PROBLEM TO WORK ON -
Each line should be copied exactly.

GIVEN DATA -
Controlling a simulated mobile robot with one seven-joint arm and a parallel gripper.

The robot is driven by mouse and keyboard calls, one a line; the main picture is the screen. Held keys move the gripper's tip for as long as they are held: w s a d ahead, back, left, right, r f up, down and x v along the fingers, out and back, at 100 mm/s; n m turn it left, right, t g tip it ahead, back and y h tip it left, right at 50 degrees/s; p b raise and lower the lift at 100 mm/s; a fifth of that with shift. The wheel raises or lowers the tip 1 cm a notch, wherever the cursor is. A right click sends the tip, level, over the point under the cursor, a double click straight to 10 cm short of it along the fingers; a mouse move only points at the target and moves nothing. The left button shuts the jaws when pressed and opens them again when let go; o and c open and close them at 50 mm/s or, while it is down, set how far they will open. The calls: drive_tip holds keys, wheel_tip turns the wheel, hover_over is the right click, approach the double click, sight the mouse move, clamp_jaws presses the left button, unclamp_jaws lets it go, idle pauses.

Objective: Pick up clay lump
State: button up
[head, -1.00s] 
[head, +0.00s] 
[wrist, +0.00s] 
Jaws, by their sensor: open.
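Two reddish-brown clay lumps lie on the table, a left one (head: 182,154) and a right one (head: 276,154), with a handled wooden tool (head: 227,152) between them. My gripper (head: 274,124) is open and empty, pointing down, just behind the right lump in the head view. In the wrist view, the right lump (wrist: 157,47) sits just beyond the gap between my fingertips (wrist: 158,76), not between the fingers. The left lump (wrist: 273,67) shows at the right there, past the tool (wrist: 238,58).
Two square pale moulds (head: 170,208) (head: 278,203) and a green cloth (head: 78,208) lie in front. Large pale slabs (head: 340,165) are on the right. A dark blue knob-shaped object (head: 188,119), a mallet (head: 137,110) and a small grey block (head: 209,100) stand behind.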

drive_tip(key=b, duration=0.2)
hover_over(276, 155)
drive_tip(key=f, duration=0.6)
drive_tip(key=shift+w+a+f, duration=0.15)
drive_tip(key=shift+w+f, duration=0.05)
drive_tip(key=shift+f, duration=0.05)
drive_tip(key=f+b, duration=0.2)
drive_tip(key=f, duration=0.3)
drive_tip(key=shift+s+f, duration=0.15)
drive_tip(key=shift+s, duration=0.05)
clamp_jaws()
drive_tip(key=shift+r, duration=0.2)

RESPONSE FOR THIS EXERCISE -
Controlling a simulated mobile robot with one seven-joint arm and a parallel gripper.

The robot is driven by mouse and keyboard calls, one a line; the main picture is the screen. Held keys move the gripper's tip for as long as they are held: w s a d ahead, back, left, right, r f up, down and x v along the fingers, out and back, at 100 mm/s; n m turn it left, right, t g tip it ahead, back and y h tip it left, right at 50 degrees/s; p b raise and lower the lift at 100 mm/s; a fifth of that with shift. The wheel raises or lowers the tip 1 cm a notch, wherever the cursor is. A right click sends the tip, level, over the point under the cursor, a double click straight to 10 cm short of it along the fingers; a mouse move only points at the target and moves nothing. The left button shuts the jaws when pressed and opens them again when let go; o and c open and close them at 50 mm/s or, while it is down, set how far they will open. The calls: drive_tip holds keys, wheel_tip turns the wheel, hover_over is the right click, approach the double click, sight the mouse move, clamp_jaws presses the left button, unclamp_jaws lets it go, idle pauses.

Objective: Pick up clay lump
State: button up
[head, -1.00s] 
[head, +0.00s] 
[wrist, +0.00s] 
Jaws, by their sensor: open.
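Two reddish-brown clay lumps lie on the table, a left one (head: 182,154) and a right one (head: 276,154), with a handled wooden tool (head: 227,152) between them. My gripper (head: 274,124) is open and empty, pointing down, just behind the right lump in the head view. In the wrist view, the right lump (wrist: 157,47) sits just beyond the gap between my fingertips (wrist: 158,76), not between the fingers. The left lump (wrist: 273,67) shows at the right there, past the tool (wrist: 238,58).
Two square pale moulds (head: 170,208) (head: 278,203) and a green cloth (head: 78,208) lie in front. Large pale slabs (head: 340,165) are on the right. A dark blue knob-shaped object (head: 188,119), a mallet (head: 137,110) and a small grey block (head: 209,100) stand behind.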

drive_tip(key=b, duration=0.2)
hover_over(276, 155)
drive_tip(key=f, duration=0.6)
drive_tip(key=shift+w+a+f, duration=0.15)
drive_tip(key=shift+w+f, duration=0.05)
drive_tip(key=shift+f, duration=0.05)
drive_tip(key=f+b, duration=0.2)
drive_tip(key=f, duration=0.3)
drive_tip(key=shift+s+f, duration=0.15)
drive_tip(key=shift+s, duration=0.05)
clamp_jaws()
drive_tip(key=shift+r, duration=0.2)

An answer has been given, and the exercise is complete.